EXERCISE REQUIREMENTS:
Return the material exactly as supplied, apart from the pictures, which are omitted.

COLLECTED DATA:

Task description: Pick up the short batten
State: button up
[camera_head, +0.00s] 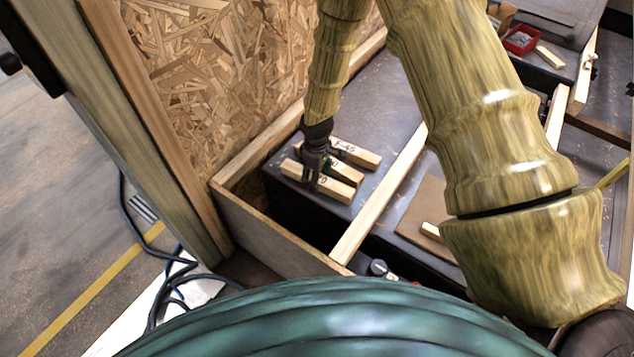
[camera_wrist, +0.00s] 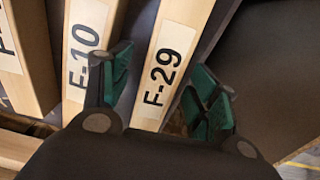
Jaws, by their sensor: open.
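Three pale wood battens lie side by side on the dark speckled top. In the head view they are the front batten (camera_head: 337,191), the middle batten (camera_head: 347,173) and the back batten (camera_head: 360,154). My gripper (camera_head: 312,183) points down over the front ones. In the wrist view its open fingers (camera_wrist: 160,76) straddle the batten labelled F-29 (camera_wrist: 180,25). The left finger is by the gap towards the batten F-10 (camera_wrist: 85,45); the right finger is over the dark surface. A third batten (camera_wrist: 8,45) is cut off at left. Relative lengths and finger contact are unclear.
A chipboard wall (camera_head: 205,75) stands behind and left of the battens. A long wood rail (camera_head: 385,190) crosses to their right. Another small wood piece (camera_head: 431,231) lies on a brown board (camera_head: 418,205). A red tray (camera_head: 520,40) stands far back right.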

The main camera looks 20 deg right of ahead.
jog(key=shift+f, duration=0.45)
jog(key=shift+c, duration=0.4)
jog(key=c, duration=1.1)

EXERCISE RESULT:
Task description: Pick up the short batten
State: button up
[camera_head, +0.00s] 
[camera_wrist, +0.00s] 
Jaws, by their sensor: open.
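Three pale wood battens lie side by side on the dark speckled top. In the head view they are the front batten (camera_head: 337,191), the middle batten (camera_head: 347,173) and the back batten (camera_head: 360,154). My gripper (camera_head: 312,183) points down over the front ones. In the wrist view its open fingers (camera_wrist: 160,76) straddle the batten labelled F-29 (camera_wrist: 180,25). The left finger is by the gap towards the batten F-10 (camera_wrist: 85,45); the right finger is over the dark surface. A third batten (camera_wrist: 8,45) is cut off at left. Relative lengths and finger contact are unclear.
A chipboard wall (camera_head: 205,75) stands behind and left of the battens. A long wood rail (camera_head: 385,190) crosses to their right. Another small wood piece (camera_head: 431,231) lies on a brown board (camera_head: 418,205). A red tray (camera_head: 520,40) stands far back right.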

The main camera looks 20 deg right of ahead.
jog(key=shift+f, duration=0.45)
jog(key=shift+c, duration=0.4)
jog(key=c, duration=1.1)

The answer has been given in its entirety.